Krimi-Couch Rezension vonJan 2009

Mit Charme und großer Anteilnahme, spannend, analytisch und eloquent geschrieben

Vor dem Shanghaier Konservatorium entdeckt der verdiente Arbeiter Huang an einem Freitag die Leiche einer jungen Frau. Bekleidet lediglich mit einem roten Qipao, jenem tailliert geschnittenen Seidenkleid, das in China lange Zeit als Zeichen westlich orientierter Dekadenz galt, andernorts aber als Sinnbild asiatischer Eleganz gesehen wird, liegt sie dort wie ausgestellt. Eigentlich ein Fall für Oberinspektor Chen. Doch der hat sich gerade freistellen lassen, um seine literarischen Studien fortzuführen und eine Arbeit über die Rolle der femme fatale in der chinesischen Literatur zu schreiben. So ermittelt in erster Linie sein Kollege Hauptwachtmeister Yu. Auch als zwei weitere Frauenleichen jeweils Freitags an öffentlichen Plätzen auftauchen, hält sich Chen bedeckt und ermittelt nur im Hintergrund. Erst nach einem Nervenzusammenbruch und dem Auftauchen der vierten Toten nimmt er die Ermittlungen explizit in die Hand. Und sein Literaturstudium erweist sich dabei als durchaus hilfreich.

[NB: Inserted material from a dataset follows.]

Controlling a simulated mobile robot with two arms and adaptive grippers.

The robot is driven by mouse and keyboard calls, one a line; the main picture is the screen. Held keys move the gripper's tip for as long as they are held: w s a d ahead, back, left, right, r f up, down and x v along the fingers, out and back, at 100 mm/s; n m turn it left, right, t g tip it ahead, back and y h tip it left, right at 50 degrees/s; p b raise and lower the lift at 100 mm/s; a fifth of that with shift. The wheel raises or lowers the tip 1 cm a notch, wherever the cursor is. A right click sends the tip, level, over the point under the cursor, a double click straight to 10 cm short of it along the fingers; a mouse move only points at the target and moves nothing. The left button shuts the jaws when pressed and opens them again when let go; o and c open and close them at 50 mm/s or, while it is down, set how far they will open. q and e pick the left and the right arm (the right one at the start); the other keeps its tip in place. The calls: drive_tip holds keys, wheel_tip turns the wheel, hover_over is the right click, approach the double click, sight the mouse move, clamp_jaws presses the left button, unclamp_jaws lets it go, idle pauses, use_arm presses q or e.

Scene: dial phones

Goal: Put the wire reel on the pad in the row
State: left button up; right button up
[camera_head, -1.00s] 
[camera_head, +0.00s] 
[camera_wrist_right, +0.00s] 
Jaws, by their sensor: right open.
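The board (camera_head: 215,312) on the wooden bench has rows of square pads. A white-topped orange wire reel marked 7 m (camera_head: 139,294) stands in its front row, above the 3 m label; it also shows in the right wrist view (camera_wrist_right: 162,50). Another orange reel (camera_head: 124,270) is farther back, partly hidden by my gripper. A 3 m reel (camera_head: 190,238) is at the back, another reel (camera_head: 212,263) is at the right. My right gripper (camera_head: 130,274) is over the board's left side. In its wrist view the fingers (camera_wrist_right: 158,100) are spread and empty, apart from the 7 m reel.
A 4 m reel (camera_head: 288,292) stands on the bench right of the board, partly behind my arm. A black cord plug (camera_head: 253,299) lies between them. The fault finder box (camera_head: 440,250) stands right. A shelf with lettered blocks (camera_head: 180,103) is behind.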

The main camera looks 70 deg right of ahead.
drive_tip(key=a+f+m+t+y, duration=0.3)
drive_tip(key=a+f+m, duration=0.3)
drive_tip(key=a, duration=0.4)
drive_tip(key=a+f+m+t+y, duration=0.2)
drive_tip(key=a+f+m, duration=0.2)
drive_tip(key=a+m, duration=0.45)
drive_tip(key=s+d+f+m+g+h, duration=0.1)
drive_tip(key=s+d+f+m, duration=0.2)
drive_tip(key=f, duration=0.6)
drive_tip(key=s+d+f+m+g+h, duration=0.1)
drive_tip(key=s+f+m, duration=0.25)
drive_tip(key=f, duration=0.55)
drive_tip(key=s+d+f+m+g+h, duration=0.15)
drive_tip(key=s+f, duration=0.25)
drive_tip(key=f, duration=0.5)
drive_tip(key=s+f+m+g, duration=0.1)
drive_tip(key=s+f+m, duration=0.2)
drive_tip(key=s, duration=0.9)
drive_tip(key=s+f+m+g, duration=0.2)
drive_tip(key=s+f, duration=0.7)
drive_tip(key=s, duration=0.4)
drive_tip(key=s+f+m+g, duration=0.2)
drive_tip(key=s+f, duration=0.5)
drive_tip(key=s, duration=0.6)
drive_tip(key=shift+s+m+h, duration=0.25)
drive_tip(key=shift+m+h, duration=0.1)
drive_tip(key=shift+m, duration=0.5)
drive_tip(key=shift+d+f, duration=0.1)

Ein Serienmörder versetzt Shanghai in Angst und Schrecken. Was im dekadenten Westen gang und gäbe ist, ist im sozialistischen China ein Unding. Aber es ist nun mal Fakt, dass etwas nicht wahrzunehmen nicht heißt, dass es nicht existiert. Vor allem wenn Parteifunktionäre die Wahrnehmung bestimmen. Qiu bringt das im bewegenden Finale unverblümt zur Sprache: "Jemand [...] hat mir erzählt, dass wir im Zeitalter sich wandelnder Perspektiven leben. Und aus jedem Blickwinkel stellen sich die Dinge anders dar. Er vergaß jedoch hinzuzufügen, dass derjenige, der die Macht hat, auch die Sichtweise festlegt."
Was den Ausgangspunkt der Handlung angeht, unterscheidet sich Blut und rote Seide nicht von Dutzenden anderer Romane, die das blutige Werk eines Serienmörders verfolgen.

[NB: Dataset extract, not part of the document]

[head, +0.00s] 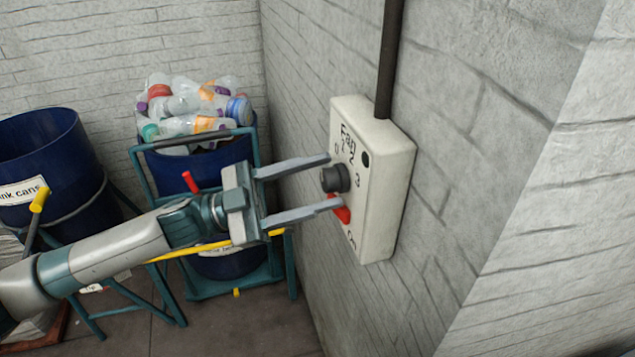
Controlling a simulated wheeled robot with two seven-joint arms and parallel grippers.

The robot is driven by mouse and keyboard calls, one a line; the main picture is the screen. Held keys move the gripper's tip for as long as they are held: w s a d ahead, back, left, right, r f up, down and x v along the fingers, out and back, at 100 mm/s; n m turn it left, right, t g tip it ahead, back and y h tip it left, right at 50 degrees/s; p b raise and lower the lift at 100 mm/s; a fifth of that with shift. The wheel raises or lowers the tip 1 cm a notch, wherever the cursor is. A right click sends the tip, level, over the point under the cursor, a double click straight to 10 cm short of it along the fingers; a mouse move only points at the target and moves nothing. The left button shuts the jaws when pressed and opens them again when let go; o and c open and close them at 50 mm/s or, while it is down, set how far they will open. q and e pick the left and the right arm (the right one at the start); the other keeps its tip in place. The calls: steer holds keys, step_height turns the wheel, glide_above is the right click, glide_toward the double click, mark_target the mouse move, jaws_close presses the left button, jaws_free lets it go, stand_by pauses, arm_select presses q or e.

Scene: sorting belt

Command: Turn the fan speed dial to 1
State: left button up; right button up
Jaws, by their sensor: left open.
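The fan control box (389,190) is a white box on the brick wall, marked "Fan" with the figures 0, 1, 2 and 3. Its dark round dial (337,178) sticks out of the front face. A red part (341,211) sits below the dial, partly behind a finger. Which figure the dial points to cannot be made out. My left gripper (330,180) is open, its two fingers reaching toward the box, one above and one below the dial. A gap seems to show between the fingers and the dial; contact cannot be told. My right gripper is not in view.
A dark pipe (390,60) runs up from the box. A blue bin (165,170) full of plastic bottles stands in a teal frame behind my left arm. Another blue bin (85,150), labelled for drink cans, stands at the left. The wall right of the box is bare.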

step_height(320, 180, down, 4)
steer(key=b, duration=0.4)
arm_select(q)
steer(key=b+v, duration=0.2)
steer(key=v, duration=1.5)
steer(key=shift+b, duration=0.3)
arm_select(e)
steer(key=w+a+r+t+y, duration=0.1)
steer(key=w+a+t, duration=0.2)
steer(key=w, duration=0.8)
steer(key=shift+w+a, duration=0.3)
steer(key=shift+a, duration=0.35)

Vier Frauen werden getötet, auf Aufsehen erregende Weise drapiert und in der Öffentlichkeit zur Schau gestellt. Der Täter scheint sexuell motiviert und psychisch gestört. Doch damit enden alle Gemeinsamkeiten. Nicht nur, dass Psychoanalyse fast einem Schimpfwort gleich kommt und erst langsam Einzug in die Arbeit der chinesischen Polizisten findet (so ist der "Ödipuskomplex" für Hauptwachtmeister YU völlig unbekanntes Terrain). Auch lässt sich die Deformation, die den Ausgangspunkt der Mordserie darstellt, zurück verfolgen bis in die finstersten Zeiten der chinesischen Kulturrevolution. In den 60ern konnten die beflissenen Schergen Mao Ze Dongs, unter dem Deckmantel des Klassenkampfes, brutalste Verbrechen nach eigenem Gusto begehen, ohne (vorerst) Strafe befürchten zu müssen.

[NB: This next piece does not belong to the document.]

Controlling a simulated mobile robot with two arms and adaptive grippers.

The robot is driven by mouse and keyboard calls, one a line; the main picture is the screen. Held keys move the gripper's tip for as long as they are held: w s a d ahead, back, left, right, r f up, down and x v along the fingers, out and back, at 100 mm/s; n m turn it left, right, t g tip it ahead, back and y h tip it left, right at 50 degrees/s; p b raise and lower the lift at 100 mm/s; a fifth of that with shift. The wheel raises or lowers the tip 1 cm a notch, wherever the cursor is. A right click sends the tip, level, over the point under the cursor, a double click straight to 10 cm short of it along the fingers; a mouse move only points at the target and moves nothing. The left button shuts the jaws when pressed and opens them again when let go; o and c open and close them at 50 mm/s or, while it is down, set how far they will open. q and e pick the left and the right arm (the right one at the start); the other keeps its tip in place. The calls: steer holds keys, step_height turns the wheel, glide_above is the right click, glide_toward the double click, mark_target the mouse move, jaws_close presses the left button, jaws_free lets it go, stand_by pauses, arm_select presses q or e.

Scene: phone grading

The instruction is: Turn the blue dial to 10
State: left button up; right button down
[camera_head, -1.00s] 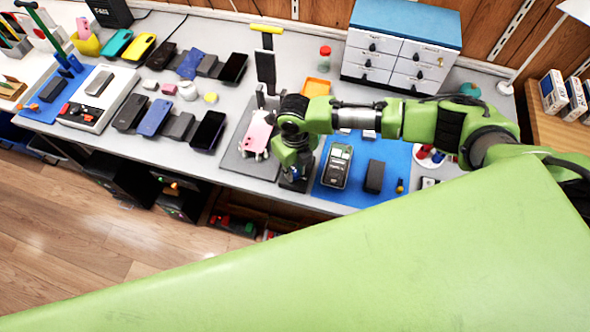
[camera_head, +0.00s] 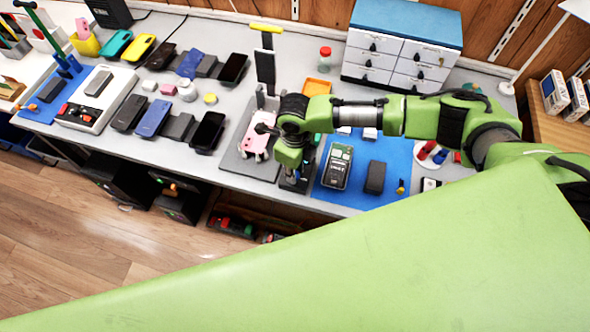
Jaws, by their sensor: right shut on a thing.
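My right gripper (camera_head: 292,180) points down at a small dark unit (camera_head: 299,186) between the grey fixture plate and the blue mat. It is shut; its fingers are mostly hidden by my green wrist. The blue dial is hidden from this view, apparently within the grip at that unit. I cannot read its setting. My left gripper is not in view.
A handheld meter (camera_head: 338,167) and a dark block (camera_head: 375,177) lie on the blue mat (camera_head: 398,152) to the right. A yellow-handled upright lever (camera_head: 265,65) stands behind the fixture. Several phones lie to the left. White drawers (camera_head: 398,65) stand at the back.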

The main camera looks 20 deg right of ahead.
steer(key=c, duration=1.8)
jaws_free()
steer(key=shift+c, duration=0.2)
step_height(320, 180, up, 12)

So entsteht das Bild eines sich ständig wandelnden Chinas, in dem persönliche Zusammenbrüche oft politisch begründet und nur allzu nachvollziehbar sind. So bekommt der Täter ein Gesicht, eine Biographie und am Ende sogar gelindes Verständnis. Das ist mehr, als ihm auf westlicher Seite gemeinhin zugestanden wird.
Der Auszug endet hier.